O Ministério Público Federal (MPF) decidiu comprar uma briga com o Banco Central. Motivo: a inscrição “Deus seja louvado” estampada em todas as cédulas de real. Segundo o procurador dos Direitos do Cidadão em São Paulo, Jefferson Aparecido Dias, é inadmissível que um Estado laico insista em imprimir o dinheiro que circula pelo país com uma frase religiosa. Como ele já notificou o BC e nada aconteceu, encaminhará, nos próximos dias, um pedido de esclarecimento sobre o tema ao ministro da Fazenda, Guido Mantega.
Católico praticante, o procurador considera que religião e Estado devem ser mantidos separados, conforme reza a Constituição do Brasil, promulgada em 1988. “Nada justifica essa menção no dinheiro. Estado e religião têm que estar separados, bem distantes”, afirmou. Ele contou que já recebeu respostas do BC e da Casa da Moeda. E ambos disseram que apenas cumprem o que determina o Conselho Monetário Nacional (CMN), responsável por definir as regras de funcionamento do sistema financeiro do país.
Constituição
O BC informou ainda ao procurador que a inscrição nas cédulas segue a Constituição, que foi promulgada “sob a proteção de Deus”. Em documento enviado a Dias, a direção da autoridade monetária argumentou ainda que “a República Federativa do Brasil não é antirreligiosa ou anti-clerical, sendo-lhe vedada apenas a associação a uma específica doutrina religiosa ou a um certo e determinado credo”. Ao Correio, o BC acrescentou que a representação do procurador padece de vício de origem, pois é atribuição do CMN determinar as características gerais das cédulas e das moedas brasileiras.
A menção de Deus nas cédulas de real tem origem no Plano Cruzado, lançado em 1986 pelo então presidente José Sarney e seu ministro da Fazenda, Dilson Funaro. Desde então, não houve questionamentos sobre o assunto, sobretudo por ser o Brasil um país eminentemente católico. Nos Estados Unidos, de maioria protestante, tal polêmica se arrastou por anos, até que o Congresso de lá decidiu manter nas notas de dólar a expressão “Em Deus acreditamos” (In God we trust).

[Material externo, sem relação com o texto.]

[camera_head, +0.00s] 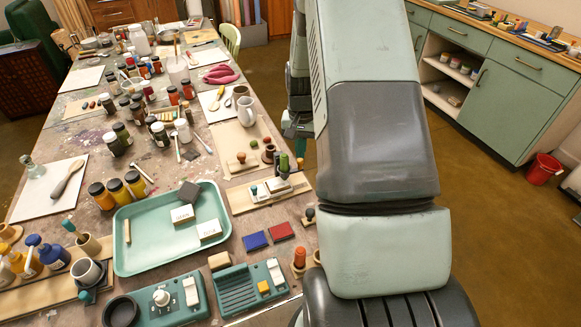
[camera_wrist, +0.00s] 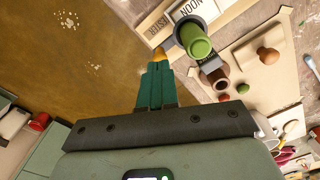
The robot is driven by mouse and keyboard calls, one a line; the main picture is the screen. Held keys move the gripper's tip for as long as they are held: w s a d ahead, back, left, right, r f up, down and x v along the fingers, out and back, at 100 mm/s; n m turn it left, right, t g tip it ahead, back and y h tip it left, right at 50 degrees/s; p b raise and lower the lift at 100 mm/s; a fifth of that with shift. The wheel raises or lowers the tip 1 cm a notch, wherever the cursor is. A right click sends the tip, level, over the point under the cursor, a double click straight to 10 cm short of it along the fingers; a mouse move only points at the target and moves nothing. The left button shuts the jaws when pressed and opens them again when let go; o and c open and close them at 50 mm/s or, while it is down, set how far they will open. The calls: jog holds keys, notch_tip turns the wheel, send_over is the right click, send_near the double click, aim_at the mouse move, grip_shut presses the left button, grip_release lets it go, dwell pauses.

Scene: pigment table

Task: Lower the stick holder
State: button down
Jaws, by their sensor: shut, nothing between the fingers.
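What looks like the stick holder, a dark grey ring-shaped piece (camera_wrist: 180,35), shows in the wrist view near the top centre. A green cylinder (camera_wrist: 196,42) stands in or beside it; which, I cannot tell. The green cylinder (camera_head: 284,163) also shows in the head view, at the table's right edge. My gripper (camera_wrist: 157,66) is shut and empty, its teal fingers together. A small orange piece (camera_wrist: 159,52) shows just past the fingertips, close to the grey piece; whether they touch is unclear. In the head view my arm hides much of this area.
A lettered wooden board (camera_wrist: 165,22) lies beside the holder. A round brown knob (camera_wrist: 268,54) and small pots lie nearby. The table holds a green tray (camera_head: 125,268), paint jars and a white mug (camera_head: 246,111). Open floor (camera_wrist: 85,60) lies left in the wrist view.

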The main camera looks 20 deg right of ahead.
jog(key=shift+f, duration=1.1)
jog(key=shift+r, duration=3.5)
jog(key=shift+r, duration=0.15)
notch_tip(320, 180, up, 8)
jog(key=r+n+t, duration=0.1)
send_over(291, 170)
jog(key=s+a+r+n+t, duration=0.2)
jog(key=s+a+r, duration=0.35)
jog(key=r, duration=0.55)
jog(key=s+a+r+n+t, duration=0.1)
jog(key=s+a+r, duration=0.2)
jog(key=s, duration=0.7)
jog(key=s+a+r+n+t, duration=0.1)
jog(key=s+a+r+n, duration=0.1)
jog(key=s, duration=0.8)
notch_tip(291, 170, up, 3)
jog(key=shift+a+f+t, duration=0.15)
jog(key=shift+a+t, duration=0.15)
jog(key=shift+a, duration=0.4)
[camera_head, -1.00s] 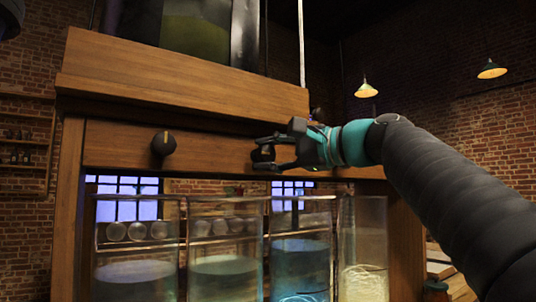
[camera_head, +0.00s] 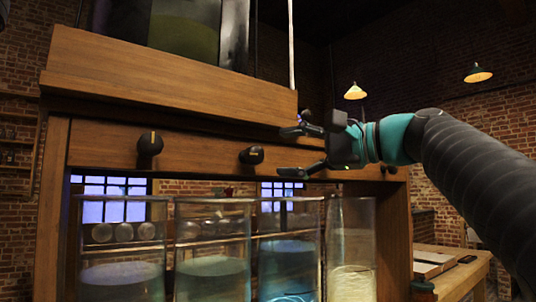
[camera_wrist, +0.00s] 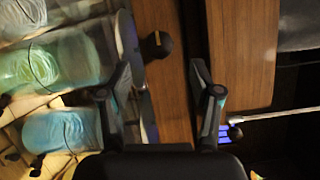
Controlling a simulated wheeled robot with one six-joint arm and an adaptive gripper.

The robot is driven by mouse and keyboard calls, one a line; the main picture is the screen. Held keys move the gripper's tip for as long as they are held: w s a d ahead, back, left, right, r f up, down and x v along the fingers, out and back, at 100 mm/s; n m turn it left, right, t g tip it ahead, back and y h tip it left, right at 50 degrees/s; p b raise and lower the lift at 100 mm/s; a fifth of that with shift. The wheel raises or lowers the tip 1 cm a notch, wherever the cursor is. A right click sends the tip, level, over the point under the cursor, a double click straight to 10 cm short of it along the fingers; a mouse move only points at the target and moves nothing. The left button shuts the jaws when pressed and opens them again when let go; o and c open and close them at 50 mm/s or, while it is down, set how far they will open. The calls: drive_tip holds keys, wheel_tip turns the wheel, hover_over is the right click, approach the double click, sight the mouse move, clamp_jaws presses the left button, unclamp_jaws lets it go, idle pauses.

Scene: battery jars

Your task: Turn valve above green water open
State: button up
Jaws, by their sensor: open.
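A dark valve knob (camera_head: 252,155) sits on the wooden beam just left of my gripper (camera_head: 292,152). Its yellow mark appears to lie sideways. The knob also shows ahead of the fingers in the wrist view (camera_wrist: 157,45). My gripper is open and empty, its two fingers above and below the knob's level, apart from it. Another knob (camera_head: 149,146) to the left has its mark upright. The jar with greenish water (camera_head: 212,272) stands under the beam, second from left; in the wrist view the green jar (camera_wrist: 50,62) is roughly in line with the nearer knob.
A jar with pale water (camera_head: 122,278) stands at the left, a blue one (camera_head: 288,268) and a yellowish one (camera_head: 350,275) to the right. A wooden ledge (camera_head: 170,75) juts out above the beam, carrying a dark tank with green contents (camera_head: 185,32). Open room lies right of the frame.

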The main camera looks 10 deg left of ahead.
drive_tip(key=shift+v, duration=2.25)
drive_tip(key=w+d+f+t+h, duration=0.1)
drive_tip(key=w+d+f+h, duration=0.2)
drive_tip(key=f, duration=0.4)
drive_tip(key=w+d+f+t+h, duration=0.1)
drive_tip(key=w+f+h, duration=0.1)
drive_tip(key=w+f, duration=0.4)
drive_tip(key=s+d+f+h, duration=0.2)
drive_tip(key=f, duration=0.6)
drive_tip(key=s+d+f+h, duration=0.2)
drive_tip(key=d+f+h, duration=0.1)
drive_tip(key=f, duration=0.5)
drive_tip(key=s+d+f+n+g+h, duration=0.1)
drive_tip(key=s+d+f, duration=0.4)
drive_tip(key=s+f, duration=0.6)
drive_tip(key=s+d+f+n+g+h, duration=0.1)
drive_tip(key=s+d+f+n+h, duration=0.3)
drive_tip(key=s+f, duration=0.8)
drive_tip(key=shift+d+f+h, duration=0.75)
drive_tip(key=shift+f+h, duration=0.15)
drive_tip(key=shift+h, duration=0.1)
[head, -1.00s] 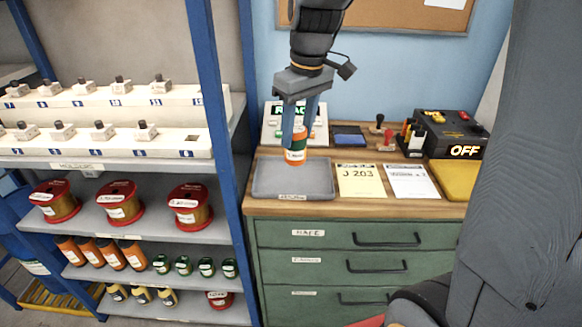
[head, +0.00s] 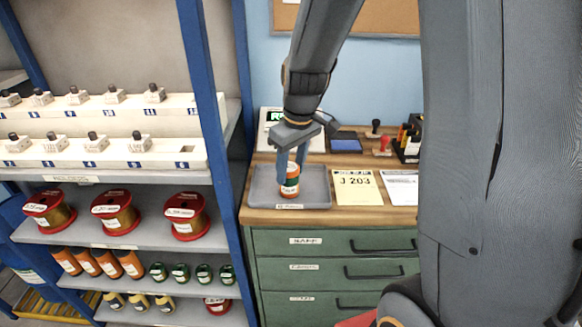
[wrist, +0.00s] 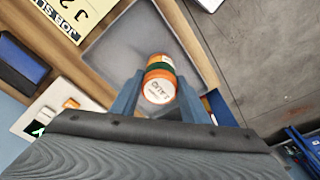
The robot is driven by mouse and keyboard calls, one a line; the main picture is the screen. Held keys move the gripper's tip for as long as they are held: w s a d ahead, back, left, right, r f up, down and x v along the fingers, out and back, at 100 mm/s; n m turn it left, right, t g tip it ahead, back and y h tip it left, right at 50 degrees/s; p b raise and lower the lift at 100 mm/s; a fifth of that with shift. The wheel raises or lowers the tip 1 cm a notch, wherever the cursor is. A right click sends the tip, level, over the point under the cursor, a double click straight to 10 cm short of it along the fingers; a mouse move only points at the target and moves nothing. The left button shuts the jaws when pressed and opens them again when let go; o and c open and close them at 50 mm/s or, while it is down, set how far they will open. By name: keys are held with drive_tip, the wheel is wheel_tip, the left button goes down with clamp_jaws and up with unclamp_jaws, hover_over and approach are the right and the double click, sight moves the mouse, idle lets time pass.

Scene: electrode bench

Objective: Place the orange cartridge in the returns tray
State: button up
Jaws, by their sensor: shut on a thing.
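The orange cartridge (head: 289,187) has a green band and a white label. It is upright, over or on the grey tray (head: 318,197) on the wooden bench top. I cannot tell for sure whether its base touches the tray floor. My gripper (head: 291,170) is shut on the cartridge from above. In the wrist view the cartridge (wrist: 159,80) sits between my two fingers, with the bare tray floor (wrist: 120,50) around it. The tray's front label is too small to read.
A yellow J 203 slip (head: 355,187) and a white sheet (head: 400,188) lie right of the tray. A blue pad (head: 346,145) and stamps (head: 382,143) stand behind. A blue shelf post (head: 205,110) rises at the left, beside shelves of spools (head: 115,212) and cartridges.

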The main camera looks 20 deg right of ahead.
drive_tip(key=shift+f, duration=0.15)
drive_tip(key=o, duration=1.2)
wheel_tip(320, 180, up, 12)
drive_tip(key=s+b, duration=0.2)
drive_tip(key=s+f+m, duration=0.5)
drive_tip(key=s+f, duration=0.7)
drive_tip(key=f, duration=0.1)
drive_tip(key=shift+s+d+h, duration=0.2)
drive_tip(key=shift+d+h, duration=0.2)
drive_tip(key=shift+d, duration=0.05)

Segundo o presidente nacional da Ordem dos Advogados do Brasil, Ophir Cavalcante, o tema ainda não foi debatido na entidade. Católico praticante, ele ressaltou que, na sua opinião pessoal, não há interesse público envolvido na impressão do nome de Deus nas cédulas em circulação no país. De qualquer forma, frisou: “A religião é algo sublime e não tem sentido fazer conter o nome de Deus em notas de dinheiro. Um Estado laico recomenda que não haja essa prática, pois ela não vai aumentar ou diminuir a fé de quem é religioso”.